------ Material
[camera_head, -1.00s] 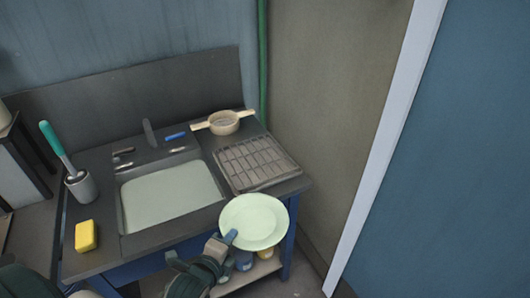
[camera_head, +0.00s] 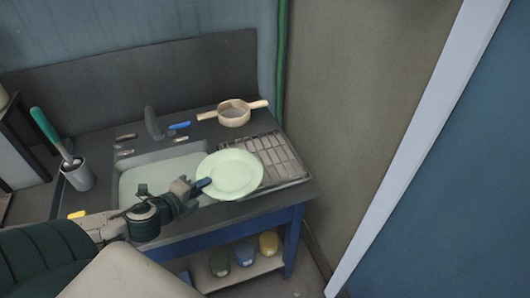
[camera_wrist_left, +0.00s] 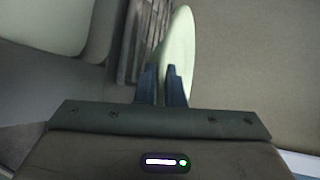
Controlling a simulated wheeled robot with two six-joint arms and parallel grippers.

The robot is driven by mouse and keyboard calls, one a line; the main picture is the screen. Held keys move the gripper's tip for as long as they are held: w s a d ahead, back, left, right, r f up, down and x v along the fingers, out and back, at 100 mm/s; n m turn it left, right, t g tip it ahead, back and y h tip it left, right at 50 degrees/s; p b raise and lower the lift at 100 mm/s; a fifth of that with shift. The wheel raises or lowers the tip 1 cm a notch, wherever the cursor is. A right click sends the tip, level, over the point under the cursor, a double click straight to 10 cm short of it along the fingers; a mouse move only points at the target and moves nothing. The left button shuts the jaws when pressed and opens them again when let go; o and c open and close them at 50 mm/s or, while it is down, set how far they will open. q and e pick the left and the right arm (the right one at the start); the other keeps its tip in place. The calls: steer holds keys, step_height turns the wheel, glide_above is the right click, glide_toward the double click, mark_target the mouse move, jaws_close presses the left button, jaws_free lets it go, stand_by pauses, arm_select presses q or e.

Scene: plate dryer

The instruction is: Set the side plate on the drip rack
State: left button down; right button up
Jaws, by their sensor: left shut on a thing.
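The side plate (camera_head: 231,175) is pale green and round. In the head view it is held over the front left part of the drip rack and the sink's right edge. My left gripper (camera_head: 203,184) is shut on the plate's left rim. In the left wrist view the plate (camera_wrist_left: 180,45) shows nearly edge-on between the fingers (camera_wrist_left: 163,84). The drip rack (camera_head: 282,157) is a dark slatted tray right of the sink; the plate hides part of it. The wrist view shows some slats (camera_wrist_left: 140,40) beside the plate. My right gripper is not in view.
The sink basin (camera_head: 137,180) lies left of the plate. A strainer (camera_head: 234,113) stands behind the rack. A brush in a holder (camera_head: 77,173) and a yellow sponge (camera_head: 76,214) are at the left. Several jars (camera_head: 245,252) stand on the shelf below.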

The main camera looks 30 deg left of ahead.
------------
◆ **Set problem**: Quote only the lines running from the line with "[camera_head, +0.00s]" to the line with "State: left button down; right button up", ends included, exactly as they appear and without the pictures.

◆ **Output for this task**:
[camera_head, +0.00s] 
[camera_wrist_left, +0.00s] 
Controlling a simulated wheeled robot with two six-joint arms and parallel grippers.

The robot is driven by mouse and keyboard calls, one a line; the main picture is the screen. Held keys move the gripper's tip for as long as they are held: w s a d ahead, back, left, right, r f up, down and x v along the fingers, out and back, at 100 mm/s; n m turn it left, right, t g tip it ahead, back and y h tip it left, right at 50 degrees/s; p b raise and lower the lift at 100 mm/s; a fifth of that with shift. The wheel raises or lowers the tip 1 cm a notch, wherever the cursor is. A right click sends the tip, level, over the point under the cursor, a double click straight to 10 cm short of it along the fingers; a mouse move only points at the target and moves nothing. The left button shuts the jaws when pressed and opens them again when let go; o and c open and close them at 50 mm/s or, while it is down, set how far they will open. q and e pick the left and the right arm (the right one at the start); the other keeps its tip in place. The calls: steer holds keys, step_height turns the wheel, glide_above is the right click, glide_toward the double click, mark_target the mouse move, jaws_close presses the left button, jaws_free lets it go, stand_by pauses, arm_select presses q or e.

Scene: plate dryer

The instruction is: Set the side plate on the drip rack
State: left button down; right button up

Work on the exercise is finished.